Someone wrote in to say that their local government levied on a bank account to pay for either pension or health insurance premiums that hadn’t been paid. If you are one of my readers outside of Japan, you may be surprised to learn that social security payments aren’t collected the way they are in most countries–like a tax. Instead, the local government “bills” you, and then you “choose” to pay the bill. This is so, even though the national pension and national health care are mandatory. (Alternatively, you can get these through your employer, where the payments are withheld from earnings.)

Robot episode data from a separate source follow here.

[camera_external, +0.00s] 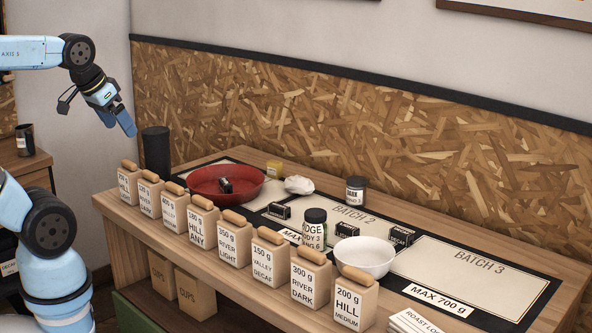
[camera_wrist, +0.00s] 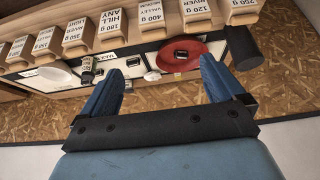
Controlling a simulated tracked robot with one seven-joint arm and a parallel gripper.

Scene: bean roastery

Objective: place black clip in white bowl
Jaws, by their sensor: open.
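A small black clip-like piece (camera_external: 226,185) lies inside a red bowl (camera_external: 255,191) at the back left of the bench. The same piece shows in the red bowl in the wrist view (camera_wrist: 181,55). The white bowl (camera_external: 364,259) stands empty near the front edge, right of the middle; it also shows at the left of the wrist view (camera_wrist: 52,76). My gripper (camera_external: 117,118) is open and empty, high up left of the bench and apart from both bowls. Its two blue fingers show spread in the wrist view (camera_wrist: 160,70).
Several labelled bean packs (camera_external: 235,238) line the front edge. Small black label-like blocks (camera_external: 279,210) sit on the mat, near a dark green jar (camera_external: 315,228) and a black jar (camera_external: 356,191). A black cylinder (camera_external: 156,152) stands left of the red bowl, a crumpled white cloth (camera_external: 299,185) right of it.

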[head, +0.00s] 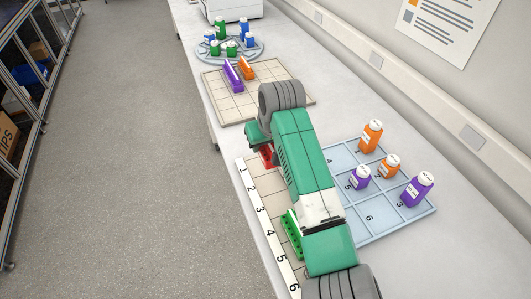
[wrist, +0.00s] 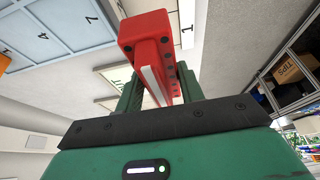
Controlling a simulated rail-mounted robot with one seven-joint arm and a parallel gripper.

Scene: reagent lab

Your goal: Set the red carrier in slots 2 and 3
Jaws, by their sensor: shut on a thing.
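The red carrier (head: 267,156) shows in part beside my arm in the head view, near the number 1 end of the numbered slot strip (head: 262,217). In the wrist view the red carrier (wrist: 146,30) is a long block with dark holes along its side, between the fingers of my gripper (wrist: 160,92). My gripper is shut on it. The arm hides most of the gripper in the head view. Bare beige slot surface (head: 270,188) shows beside numbers 2 and 3. I cannot tell the carrier's height above it.
A green carrier (head: 293,232) sits lower down the slot area, partly behind my arm. A blue numbered tray (head: 394,222) with orange and purple bottles is to the right. A beige grid mat (head: 212,88) with purple and orange carriers and a round bottle rack (head: 256,46) lie farther back.

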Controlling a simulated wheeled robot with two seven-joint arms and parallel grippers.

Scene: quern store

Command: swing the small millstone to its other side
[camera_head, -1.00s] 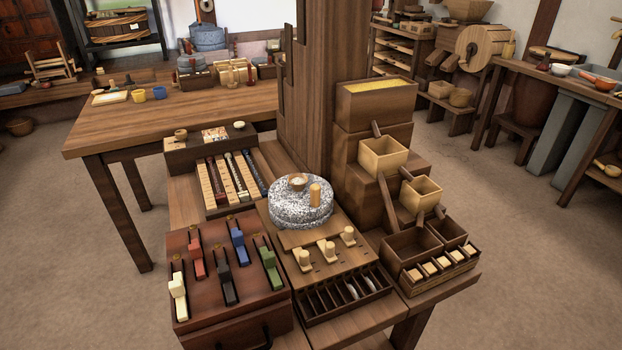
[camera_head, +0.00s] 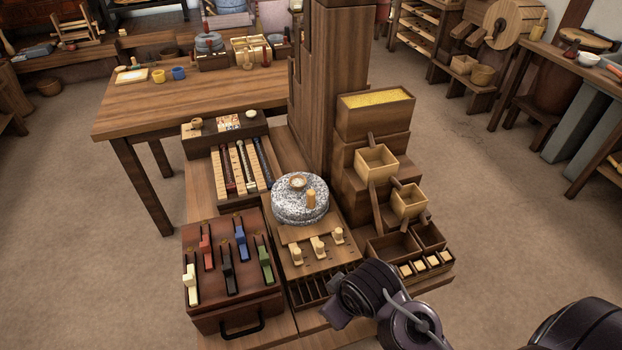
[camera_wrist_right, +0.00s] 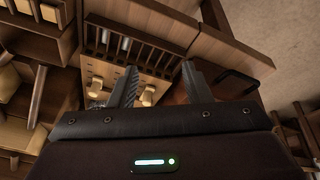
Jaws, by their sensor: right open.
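The small millstone (camera_head: 293,210) is a round speckled grey stone on the middle wooden stand. A short wooden handle peg (camera_head: 311,198) stands upright at its right front side. My right arm reaches in from the lower right, in front of the stand and apart from the stone. In the right wrist view my right gripper (camera_wrist_right: 158,80) has its two fingers spread with nothing between them, over the pegged board and slotted rack. My left gripper is not in view.
A board with three pale pegs (camera_head: 318,245) and a slotted rack (camera_head: 306,291) lie in front of the stone. A lever box (camera_head: 232,310) stands to the left, stepped wooden boxes (camera_head: 375,117) to the right. A tall wooden post (camera_head: 335,90) rises behind.

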It takes 25 years of payments before someone is vested in the Japanese pension. So many foreigners have tried to dodge the pension over the years, figuring they will never be in Japan long enough. However, in the past decade, totalization agreements have been made, where Japan counts the years you pay into your home country’s social security. I always give myself as an example, where I had 23 or 24 years in U.S. social security BEFORE I went to Japan. So, within the first year or two, I had a combined twenty-five years between Japan and America. I was probably one of the first people my age to vest in the Japanese pension system, since Japanese start contributing at 20, and I had paid into U.S. social security since age 14.
Recently, Japan has been talking about reducing the vesting years to ten, so that ten years would be enough to collect a pension. The question then comes up: do you pay into the pension on the chance that it goes to ten, from twenty-five.

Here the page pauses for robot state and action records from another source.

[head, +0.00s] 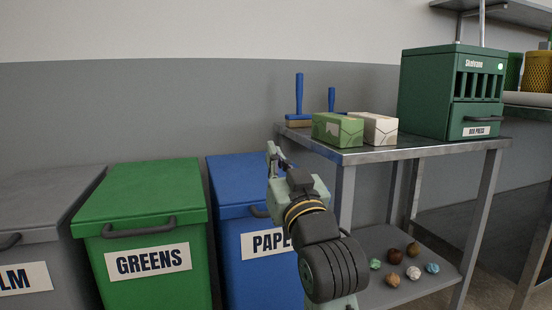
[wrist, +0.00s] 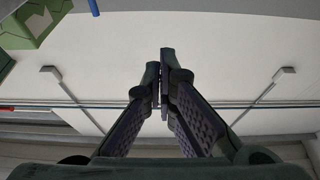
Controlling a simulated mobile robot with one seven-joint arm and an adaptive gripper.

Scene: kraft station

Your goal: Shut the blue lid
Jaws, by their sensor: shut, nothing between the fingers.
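The blue lid (head: 232,172) sits on the blue paper bin (head: 236,238) in the head view, beside the green bin. It looks flat and down on the bin, though my arm hides its right part. A dark handle (head: 259,211) shows at its front edge, partly behind my arm. My gripper (head: 272,149) is raised above the lid's right side, pointing up, apart from the lid. In the wrist view its fingers (wrist: 163,75) meet at the tips with nothing between them.
A green bin (head: 142,193) and a grey bin (head: 42,200) stand to the left. A metal table (head: 400,150) at the right holds two cartons (head: 338,130), brushes (head: 299,95) and a green box press (head: 450,92). Crumpled balls (head: 393,279) lie on its lower shelf.

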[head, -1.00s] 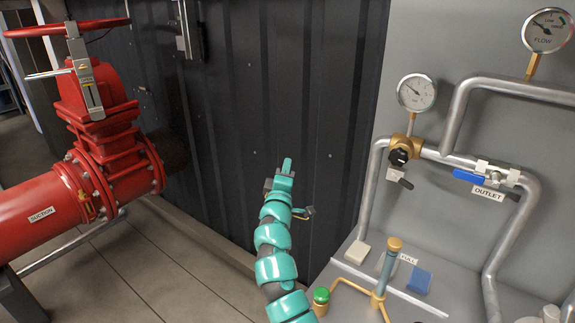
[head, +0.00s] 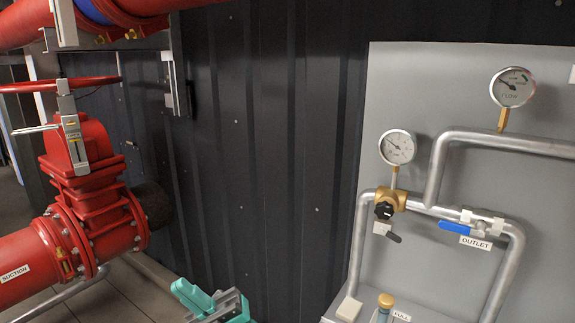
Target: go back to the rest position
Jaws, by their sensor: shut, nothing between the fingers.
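My gripper (head: 212,302) shows at the bottom of the head view, left of centre, in teal and grey. Its fingers are shut with nothing held. It is in front of the dark corrugated wall (head: 265,150) and apart from the pipes on both sides. The rest of my arm is below the picture edge.
At left stand a red suction valve (head: 88,195) with a handwheel (head: 60,85) and a red pipe (head: 30,265). At right a grey panel (head: 405,80) carries two gauges, silver pipes (head: 360,245) and a blue outlet lever (head: 454,227). Space before the wall is clear.

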Debito suggests no, but I still say yes. The whole problem with deferred annuities (which is what the pension system is), is that you must pay for them ahead of time. This means you have to have been in the program along the way. You can’t WAIT, and then see if you should have made the payments. This is really not how insurance works.
Look it, the excuses that people will use so as not to pay are many. But what is happening in Japan is that the various escape doors to this program are being closed. It’s likely that selective governments are now looking to see if there are assets to attach, now that they are paying closer attention to who is in, and who is not.

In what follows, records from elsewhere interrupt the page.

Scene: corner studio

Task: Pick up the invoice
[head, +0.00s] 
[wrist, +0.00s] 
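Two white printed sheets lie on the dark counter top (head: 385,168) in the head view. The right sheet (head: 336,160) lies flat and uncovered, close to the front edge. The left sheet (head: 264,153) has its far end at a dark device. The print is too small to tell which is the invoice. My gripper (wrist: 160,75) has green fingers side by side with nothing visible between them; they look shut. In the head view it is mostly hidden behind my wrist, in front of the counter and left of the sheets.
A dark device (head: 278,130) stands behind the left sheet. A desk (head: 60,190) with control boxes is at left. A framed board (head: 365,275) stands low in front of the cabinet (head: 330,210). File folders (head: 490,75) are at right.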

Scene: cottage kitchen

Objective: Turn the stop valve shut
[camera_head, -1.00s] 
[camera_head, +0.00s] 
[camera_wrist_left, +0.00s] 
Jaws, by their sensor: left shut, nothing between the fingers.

[Update: AND, from previous blogging, you should know that Japan is voluntarily allowing backpayments (JP) of up to 10 years, and will do this through 2015. The expected consumption tax hike that would support ten-year vesting (JP) would begin in April 2014.]
[Update #2: For those who’ve followed this story for a couple years, isn’t it clear that the pattern is one of serial rule tightening, and scattered enforcement? This is generally how change happens there.]